Cycling’s Tour de France, with its vast caravan of teams, media, publicity and security, was visible everywhere around the Spanish city of Bilbao Thursday, with riders poised to embark on the epic 21-day race to Paris.
The 22 teams comprising a total of 176 riders will parade around a short downtown circuit starting in front of the Atlantic port’s landmark Guggenheim museum later Thursday.
A year after a hugely successful three-day Grand depart in Copenhagen and Denmark, the Tour de France will spend three days in the Spanish Basque Country.
The region’s rolling green hills should provide for a thrilling start with stage 1 a constantly undulating run of 182km from Bilbao and back.
“This kind of start here in the Basque Country means the guys trying to win the race can’t relax at all,” said France’s Julian Alaphilippe, one of the attack-minded riders expected to go for the stage 1 win Saturday.
“They’ll have to be ready right from the first day.”
Bilbao is decked out with Tour de France images on the sides of buses and in the metro stations, but that is nothing to what is expected along the roadsides of the route in one of road cycling’s heartlands.
Tour director Christian Prudhomme described the region as “the yellow jersey of spectators”.
Local rider Mikel Landa of the Bahrain Victorious team, who grew up speaking the Basque language, beamed with pride when asked how he felt ahead of the race.
“There are seven of us (riders) from the region, the excitement and passion for cycling of the Basque people is huge,” said Landa, who finished fourth on the 2021 Tour and is expected to challenge again this year.

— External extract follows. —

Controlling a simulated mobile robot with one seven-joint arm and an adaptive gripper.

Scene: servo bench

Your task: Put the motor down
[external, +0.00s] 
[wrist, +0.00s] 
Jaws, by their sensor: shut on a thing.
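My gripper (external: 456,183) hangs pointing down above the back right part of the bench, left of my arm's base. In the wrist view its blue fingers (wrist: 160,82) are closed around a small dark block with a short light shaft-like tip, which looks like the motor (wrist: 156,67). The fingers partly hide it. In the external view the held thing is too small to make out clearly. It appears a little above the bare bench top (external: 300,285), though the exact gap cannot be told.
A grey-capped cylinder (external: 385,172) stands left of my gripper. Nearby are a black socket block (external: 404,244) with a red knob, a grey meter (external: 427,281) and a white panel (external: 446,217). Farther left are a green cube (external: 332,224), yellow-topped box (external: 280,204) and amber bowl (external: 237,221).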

His teammate Pello Bilbao, from the Basque town of Guernica, said he, Landa and the six other Bahrain Victorious riders would be doing their best to honour Gino Maeder, who died aged 26 following a fall in the Tour of Switzerland earlier this month.

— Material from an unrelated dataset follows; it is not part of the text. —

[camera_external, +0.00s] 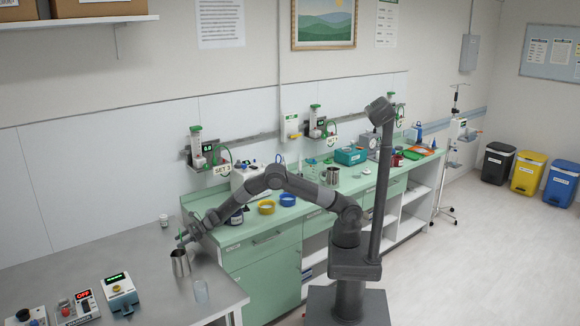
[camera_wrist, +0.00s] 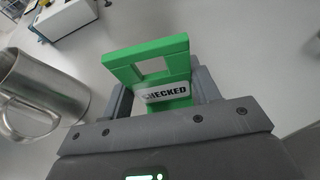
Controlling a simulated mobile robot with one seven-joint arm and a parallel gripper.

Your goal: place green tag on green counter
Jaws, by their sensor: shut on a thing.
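The green tag (camera_wrist: 150,62) is a flat green piece with a square hole and a white label reading "CHECKED". My gripper (camera_wrist: 163,92) is shut on it in the wrist view. In the external view my gripper (camera_external: 187,236) is at the left, above the grey table near its right end, beside the green counter. The tag is too small there to make out clearly. The green counter (camera_external: 239,232) runs along the wall to the right of the grey table, with green drawers and open white shelves below.
A steel mug (camera_external: 181,263) stands on the grey table (camera_external: 158,289) close to my gripper, also at the left of the wrist view (camera_wrist: 38,95). Yellow and blue rings (camera_external: 266,207) and several devices occupy the counter.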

“Every day we’ll be riding in memory of Gino,” he said of his Swiss former teammate.
The Tour also takes in the neighbouring coastal town of San Sebastian, which hosted the Grand Depart of the 1992 Tour.
Sunday’s stage embarks from the town of Vitoria passing through the region’s salt valley and nearby Rioja wine vineyards, while stage three starts at Amorebieta-Etxano and takes the peloton away from the Spanish Basque Country across the border with France to Bayonne on a largely flat 185km run.